The Apollo - Documentary
by Kathia Woods
Black Theaters saved lives and preserved our culture. No Theater did that more than the Apollo Theater in Harlem. The Apollo tells the history of this American landmark and the folks that kept the lights on.
Like so many venues The Apollo Theater was white owned but showcased black talent. This documentary chronicles the history of this iconic theater and interviews not only the legends that graced its stage but the people behind the scenes that made it work. In this current age, it’s a staple tourist stop and still a beckon of black culture.
I liked that this documentary not only interviewed stars such as Gladys Night and the Pips, Patty Labelle and Smokey Robinson but folks like Billy Mitchell and Joe Gray. Apollo’s tour director/historian Billy Mitchell is the oracle of the Apollo. He not only gives the tours but banters with tourist making it a memorable visit. Joe Gray, who went from stagehand to warming up the crowd for Amateur night for thirty years, is the embodiment of the Apollo spirit. Anyone can go from an unknown to star.
I am grateful that this film educated us on Ralph Cooper. Mr. Cooper was the creator of Apollo’s famous amateur night. It also showed how black performers had to work twice as hard for half the money. Documentaries like The Apollo are essential because there is a whole generation that isn’t aware of the history of this theater. We often think of discrimination and segregation when it comes to the south. Many are ignorant of the fact that most of the cabarets in Harlem were white owned with black talent in a black neighborhood and that no matter what economic standing blacks could not patronize those clubs. The Apollo was one of the few places that blacks could enjoy.
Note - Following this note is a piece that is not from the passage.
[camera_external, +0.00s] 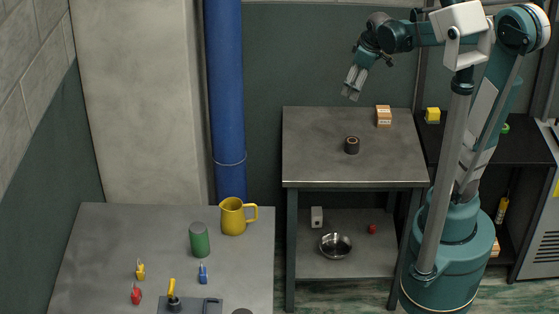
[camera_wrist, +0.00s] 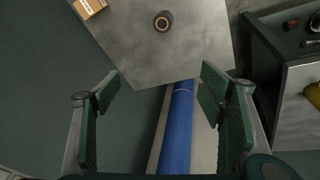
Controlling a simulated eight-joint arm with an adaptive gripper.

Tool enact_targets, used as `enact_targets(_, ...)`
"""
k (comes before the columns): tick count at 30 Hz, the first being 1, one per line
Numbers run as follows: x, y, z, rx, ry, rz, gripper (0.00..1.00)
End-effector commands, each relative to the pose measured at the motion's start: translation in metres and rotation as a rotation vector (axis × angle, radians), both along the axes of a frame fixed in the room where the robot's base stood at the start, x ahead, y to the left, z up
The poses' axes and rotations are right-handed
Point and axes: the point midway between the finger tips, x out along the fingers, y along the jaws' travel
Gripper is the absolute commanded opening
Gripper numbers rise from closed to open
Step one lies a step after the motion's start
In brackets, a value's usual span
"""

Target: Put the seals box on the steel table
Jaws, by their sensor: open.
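A small orange-brown box with a white label (camera_external: 384,116), which looks like the seals box, stands on the back right of the grey steel-topped table with a lower shelf (camera_external: 315,150). I cannot read its label. In the wrist view the box (camera_wrist: 88,7) is at the top left, cut by the frame edge, on the same tabletop (camera_wrist: 190,55). My gripper (camera_external: 354,88) is open and empty, high above the table's back edge and left of the box. Its two spread fingers also show in the wrist view (camera_wrist: 160,92).
A dark ring-shaped roll (camera_external: 351,145) stands mid-table. A metal bowl (camera_external: 336,245) is on the lower shelf. A dark rack at right holds a yellow box (camera_external: 432,115). The front-left table (camera_external: 110,235) carries a yellow jug (camera_external: 232,216) and green can (camera_external: 199,239). A blue pipe (camera_external: 225,100) rises behind.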

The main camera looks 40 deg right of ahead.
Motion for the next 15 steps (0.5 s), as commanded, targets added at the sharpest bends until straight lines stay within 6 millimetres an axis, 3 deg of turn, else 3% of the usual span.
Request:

I am grateful that our point of view informed this movie. Many a time, our history is written from a white perspective; this often creates a revisionist history that is not the case with The Apollo. Director Roger Ross Williams ensured that all voices were present. He even included the historical Hotel Theresa.
Another truth about this documentary is that it showcases all the challenges of owning the venue. Financial struggles of the seventies to the current gentrification of 125th street. I’m glad it was honestly discussed in this film.
It also highlights that the Apollo, unlike any other venue in the world, helps celebrate and uplift our black entertainers. The passing of James Brown, Prince and Aretha Franklin were all commemorated at the Apollo.
Ta-Nehisi Coates author/journalist work Between the World and Me brought his best-selling book and stage play to the Apollo. He knew that the Apollo Theater was the best place to showcase this play. He understood that the community would not only understand this work but support it financially.
The Apollo Theater is more than a place for entertainment but a space of community gathering. The theater provides an atmosphere to have fun but also an environment to have uncomfortable conversations. That is continuously shown in this documentary. In the end, I hope that this movie motivates you to visit The Apollo when you’re in New York.
Scale- This is movie gets a strong 8.